O presente artigo apresenta ao público da nossa coluna Direito Privado na Common Law uma contribuição da Suprema Corte dos Estados Unidos para o tema da responsabilidade civil por difamação de agentes públicos. Trata-se do julgamento do caso New York Times v. Sullivan, que se tornou um marco para a jurisprudência constitucional estadunidense quanto ao alcance da proteção à liberdade de expressão e de imprensa assegurada pela Primeira Emenda da Constituição dos Estados Unidos.1 O caso é relevante para a proteção jurídica do direito à crítica da autoridade pública e preservação de um espaço protegido de debate político-democrático que assegure a pluralidade de opiniões e de pontos de vista. Logo, não se trata somente de um tema de responsabilidade civil, mas também de proteção de direitos fundamentais e preservação da democracia, que enquadraria New York Times v Sullivan na classificação doutrinária brasileira como um caso de direito civil constitucional.
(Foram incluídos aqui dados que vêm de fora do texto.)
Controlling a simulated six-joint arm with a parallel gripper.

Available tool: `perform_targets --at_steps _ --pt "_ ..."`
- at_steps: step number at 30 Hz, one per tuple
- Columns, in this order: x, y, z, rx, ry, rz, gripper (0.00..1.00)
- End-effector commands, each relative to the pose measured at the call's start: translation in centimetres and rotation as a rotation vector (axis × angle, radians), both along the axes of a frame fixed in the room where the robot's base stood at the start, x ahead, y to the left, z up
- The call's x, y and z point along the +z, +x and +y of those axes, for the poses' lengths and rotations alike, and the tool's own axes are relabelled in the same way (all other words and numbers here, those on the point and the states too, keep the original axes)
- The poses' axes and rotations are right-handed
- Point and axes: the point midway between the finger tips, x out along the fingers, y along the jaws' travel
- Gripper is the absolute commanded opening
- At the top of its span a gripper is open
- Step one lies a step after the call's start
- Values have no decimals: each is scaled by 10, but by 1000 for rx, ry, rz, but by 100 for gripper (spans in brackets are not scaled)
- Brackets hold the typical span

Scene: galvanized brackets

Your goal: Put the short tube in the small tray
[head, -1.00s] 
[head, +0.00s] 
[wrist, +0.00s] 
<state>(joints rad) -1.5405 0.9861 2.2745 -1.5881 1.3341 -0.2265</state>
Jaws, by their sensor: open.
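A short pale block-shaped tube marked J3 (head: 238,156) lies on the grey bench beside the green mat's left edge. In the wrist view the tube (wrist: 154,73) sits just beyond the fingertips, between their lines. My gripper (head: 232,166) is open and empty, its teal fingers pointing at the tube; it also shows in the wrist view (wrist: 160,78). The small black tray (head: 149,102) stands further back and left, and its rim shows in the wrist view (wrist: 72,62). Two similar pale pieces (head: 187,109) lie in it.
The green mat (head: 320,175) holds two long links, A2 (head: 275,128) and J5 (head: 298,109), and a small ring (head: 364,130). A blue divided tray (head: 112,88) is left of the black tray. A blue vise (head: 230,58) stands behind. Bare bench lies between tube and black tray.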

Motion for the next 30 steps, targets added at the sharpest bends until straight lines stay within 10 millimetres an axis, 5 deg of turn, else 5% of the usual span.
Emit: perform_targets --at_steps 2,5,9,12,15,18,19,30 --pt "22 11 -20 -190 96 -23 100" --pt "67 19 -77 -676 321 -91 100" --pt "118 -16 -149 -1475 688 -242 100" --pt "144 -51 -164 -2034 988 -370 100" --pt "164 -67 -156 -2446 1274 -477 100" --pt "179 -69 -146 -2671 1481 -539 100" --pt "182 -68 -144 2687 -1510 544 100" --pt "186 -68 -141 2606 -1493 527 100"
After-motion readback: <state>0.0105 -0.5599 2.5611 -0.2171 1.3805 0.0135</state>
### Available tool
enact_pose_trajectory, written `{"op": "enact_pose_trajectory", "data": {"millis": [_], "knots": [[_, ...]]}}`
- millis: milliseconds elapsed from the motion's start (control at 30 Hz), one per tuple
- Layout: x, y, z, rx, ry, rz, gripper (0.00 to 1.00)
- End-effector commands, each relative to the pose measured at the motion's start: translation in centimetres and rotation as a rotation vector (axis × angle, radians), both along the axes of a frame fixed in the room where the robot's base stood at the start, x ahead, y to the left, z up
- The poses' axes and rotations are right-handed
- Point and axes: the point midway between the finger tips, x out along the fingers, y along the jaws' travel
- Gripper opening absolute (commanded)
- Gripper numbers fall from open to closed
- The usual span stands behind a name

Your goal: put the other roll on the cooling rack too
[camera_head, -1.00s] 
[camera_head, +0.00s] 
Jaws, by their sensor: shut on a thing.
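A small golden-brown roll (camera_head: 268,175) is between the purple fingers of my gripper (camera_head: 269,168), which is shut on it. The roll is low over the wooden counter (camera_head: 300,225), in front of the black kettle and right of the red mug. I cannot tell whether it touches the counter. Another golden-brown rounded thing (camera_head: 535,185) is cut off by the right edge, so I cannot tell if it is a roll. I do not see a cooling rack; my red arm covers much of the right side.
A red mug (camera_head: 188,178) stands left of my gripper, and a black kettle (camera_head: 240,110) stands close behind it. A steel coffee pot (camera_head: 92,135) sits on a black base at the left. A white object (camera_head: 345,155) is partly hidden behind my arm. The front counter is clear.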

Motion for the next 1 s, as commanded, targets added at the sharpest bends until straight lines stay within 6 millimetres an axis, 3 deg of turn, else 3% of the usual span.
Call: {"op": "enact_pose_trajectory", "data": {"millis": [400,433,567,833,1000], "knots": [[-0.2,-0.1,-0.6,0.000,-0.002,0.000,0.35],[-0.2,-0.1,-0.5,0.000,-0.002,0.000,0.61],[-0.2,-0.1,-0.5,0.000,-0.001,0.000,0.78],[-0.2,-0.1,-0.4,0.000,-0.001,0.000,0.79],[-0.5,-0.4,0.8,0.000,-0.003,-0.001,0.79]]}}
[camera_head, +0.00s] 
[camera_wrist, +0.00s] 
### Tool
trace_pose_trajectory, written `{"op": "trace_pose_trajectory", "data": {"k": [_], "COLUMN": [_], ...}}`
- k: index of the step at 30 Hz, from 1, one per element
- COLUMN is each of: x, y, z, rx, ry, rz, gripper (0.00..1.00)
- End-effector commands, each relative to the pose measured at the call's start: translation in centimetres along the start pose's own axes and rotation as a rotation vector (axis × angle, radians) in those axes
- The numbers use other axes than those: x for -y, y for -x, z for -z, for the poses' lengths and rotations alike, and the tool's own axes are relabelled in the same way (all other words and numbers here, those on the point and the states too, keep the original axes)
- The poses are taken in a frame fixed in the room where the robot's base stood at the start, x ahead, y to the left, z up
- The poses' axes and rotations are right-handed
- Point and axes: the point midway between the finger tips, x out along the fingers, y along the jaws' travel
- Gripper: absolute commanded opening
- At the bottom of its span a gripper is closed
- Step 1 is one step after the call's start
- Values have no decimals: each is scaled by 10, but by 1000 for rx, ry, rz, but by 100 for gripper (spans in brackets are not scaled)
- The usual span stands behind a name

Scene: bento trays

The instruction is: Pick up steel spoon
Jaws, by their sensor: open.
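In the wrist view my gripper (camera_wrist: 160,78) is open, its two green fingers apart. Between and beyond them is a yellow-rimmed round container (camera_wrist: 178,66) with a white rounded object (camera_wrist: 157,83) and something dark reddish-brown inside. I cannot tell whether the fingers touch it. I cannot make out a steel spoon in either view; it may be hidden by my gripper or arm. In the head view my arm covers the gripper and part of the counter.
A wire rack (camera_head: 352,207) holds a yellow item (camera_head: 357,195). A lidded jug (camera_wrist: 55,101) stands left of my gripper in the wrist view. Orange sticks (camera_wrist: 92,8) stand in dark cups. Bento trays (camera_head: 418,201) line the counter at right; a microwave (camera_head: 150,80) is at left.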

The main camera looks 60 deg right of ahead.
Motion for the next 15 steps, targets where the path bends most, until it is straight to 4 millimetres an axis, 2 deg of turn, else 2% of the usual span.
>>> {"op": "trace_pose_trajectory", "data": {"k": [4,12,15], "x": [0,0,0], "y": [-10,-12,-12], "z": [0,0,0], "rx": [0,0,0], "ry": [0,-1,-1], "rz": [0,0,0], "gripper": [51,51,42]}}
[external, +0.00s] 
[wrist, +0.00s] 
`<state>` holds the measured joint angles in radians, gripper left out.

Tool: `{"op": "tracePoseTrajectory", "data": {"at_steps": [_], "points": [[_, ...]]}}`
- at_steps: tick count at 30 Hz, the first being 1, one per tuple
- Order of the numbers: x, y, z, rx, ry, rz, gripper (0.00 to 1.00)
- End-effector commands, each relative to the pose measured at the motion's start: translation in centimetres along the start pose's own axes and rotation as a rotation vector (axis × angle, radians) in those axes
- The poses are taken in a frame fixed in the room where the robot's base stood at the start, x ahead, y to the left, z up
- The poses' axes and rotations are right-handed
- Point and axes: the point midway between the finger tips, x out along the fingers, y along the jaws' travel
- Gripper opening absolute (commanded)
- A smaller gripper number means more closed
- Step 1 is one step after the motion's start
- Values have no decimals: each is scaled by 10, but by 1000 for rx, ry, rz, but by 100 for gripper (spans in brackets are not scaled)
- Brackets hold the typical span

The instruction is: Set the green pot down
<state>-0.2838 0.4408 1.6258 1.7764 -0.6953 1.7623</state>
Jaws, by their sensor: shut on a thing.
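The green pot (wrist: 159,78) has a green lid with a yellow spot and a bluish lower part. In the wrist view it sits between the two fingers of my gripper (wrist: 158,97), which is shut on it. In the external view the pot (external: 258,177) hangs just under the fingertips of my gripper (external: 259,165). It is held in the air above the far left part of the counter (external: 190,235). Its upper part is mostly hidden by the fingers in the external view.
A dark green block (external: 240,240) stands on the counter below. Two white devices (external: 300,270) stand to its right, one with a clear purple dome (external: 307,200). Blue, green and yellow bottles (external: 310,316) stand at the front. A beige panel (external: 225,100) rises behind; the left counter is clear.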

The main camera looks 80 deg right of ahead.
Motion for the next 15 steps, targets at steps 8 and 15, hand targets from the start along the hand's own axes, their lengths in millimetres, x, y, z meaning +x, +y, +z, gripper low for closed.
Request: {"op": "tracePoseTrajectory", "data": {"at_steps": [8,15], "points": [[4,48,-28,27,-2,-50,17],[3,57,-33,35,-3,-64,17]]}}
O Movimento de direitos civis e a crítica ao comissário de polícia

O ponto de partida para o caso foi um anúncio de uma página inteira no jornal The New York Times, de 29 de março de 1960, assinado por quatro integrantes do movimento dos direitos civis que se intitulavam como sendo o 'Comitê para a Defesa de Martin Luther King e sua Luta pela Liberdade no Sul'. O texto descrevia o engajamento de milhares de estudantes negros em protestos pacíficos e a resposta violenta conduzida como uma onda de terror para impedir que eles tivessem seus direitos e sua dignidade humana protegidos. Dois parágrafos do texto continham imprecisões fáticas na descrição de que policiais armados teriam invadido o campus da Universidade do Estado de Alabama e que policiais já tinham prendido Martin Luther King sete vezes, quando na verdade teria sido quatro o número de prisões.

Apesar de não ter sido identificado nominalmente no texto do artigo, o Comissário de Polícia de Montgomery, Sr. Sullivan, alegou que, por ser o responsável pela supervisão de toda a atuação policial, estava sendo injustamente acusado de ter determinado a invasão do campus universitário, uma suposta perseguição policial ao líder do Movimento de Direitos Civis e de ter sido responsável pelo ataque à bomba na residência de Martin Luther King. Assim é que ele ajuizou uma ação de responsabilidade civil e de indenização pelos danos à sua honra e à sua reputação em face dos quatro signatários do anúncio e do jornal The New York Times.

No curso do processo judicial, o Comissário de Polícia demonstrou que jamais houve a referida invasão ao campus, que somente ocorreu uma única prisão de Martin Luther King durante o seu período a frente do Comissariado de Polícia e que não havia nenhuma prova de envolvimento da polícia nos atentados à bomba, que teriam sido investigados com enorme esforço. O gerente de publicidade do jornal foi ouvido como testemunha e afirmou que não havia qualquer razão para duvidar do conteúdo do anúncio, que tinha sido apresentado por pessoas idôneas e que não foi feita uma checagem da veracidade dos fatos.

 Posteriormente, contudo, a pedido do Governador do Alabama, John Patterson, o New York Times publicou uma retratação do anúncio, esclarecendo que tinha aprendido mais sobre os fatos e que não queria responsabilizar a autoridade máxima do Estado de Alabama naqueles termos. Por outro lado, o Comissário de Polícia também solicitou que fosse publicada uma retratação em seu nome, mas o jornal somente enviou uma correspondência, explicando que não entendia os motivos pelos quais o Sr. Sullivan se considerava difamado pelo anúncio que sequer mencionava seu nome.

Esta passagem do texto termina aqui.